We are currently evaluating and evolving the framework with service design practitioners working in social and public innovation. We have developed the framework and tested it in the form of a field guide that aims to support a power reflexive practice for individual service designers and design teams, while also provoking reflection and discussion on power and systemic oppression. Expanding upon the framework outlined in this paper, the field guide introduces the idea of power checks—“moments throughout a design project where the design team is asked to reflect on how power is showing up in design decisions and its potential impact” (Goodwill, 2020, p. 39). The field guide outlines a number of critical moments in which power checks should be conducted, including the specific forms of power to pay attention to at those moments. As such, future studies may explore this practice and its impact, and include specific case studies, ethnographies, or other examples.
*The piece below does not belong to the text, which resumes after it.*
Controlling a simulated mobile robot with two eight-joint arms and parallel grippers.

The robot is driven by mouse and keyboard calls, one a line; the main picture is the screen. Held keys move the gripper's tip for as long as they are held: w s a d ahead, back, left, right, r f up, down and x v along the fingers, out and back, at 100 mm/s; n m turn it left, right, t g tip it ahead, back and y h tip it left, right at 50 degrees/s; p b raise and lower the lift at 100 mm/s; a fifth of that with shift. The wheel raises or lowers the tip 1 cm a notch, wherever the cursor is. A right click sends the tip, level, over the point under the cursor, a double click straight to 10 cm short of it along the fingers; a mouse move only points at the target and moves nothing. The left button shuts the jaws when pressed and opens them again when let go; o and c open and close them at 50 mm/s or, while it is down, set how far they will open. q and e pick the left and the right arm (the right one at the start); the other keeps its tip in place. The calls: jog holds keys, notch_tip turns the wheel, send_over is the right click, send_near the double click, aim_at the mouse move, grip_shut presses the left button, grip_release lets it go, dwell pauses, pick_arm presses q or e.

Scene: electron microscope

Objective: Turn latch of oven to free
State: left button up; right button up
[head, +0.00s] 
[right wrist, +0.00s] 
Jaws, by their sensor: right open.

In addition, future research may focus on how service designers can employ power literacy to move from reflexivity—awareness and reflection of internalized power dynamics and social structures—towards (re)shaping the very power differentials they identify. In doing so, the service design field can take the next step in challenging inequity and power imbalances in public and social sector services, and align impact with intentions to do good.


  1. 1. Building on Herbert Simon’s (1996) definition, we understand design practices as the patterns of activities involved in generating novel ways to change existing situations into preferred ones. The activities that designers engage in can be considered a broad and complex repertoire of design practices where some practices are universal and others are exclusive to design (Dorst, 2011).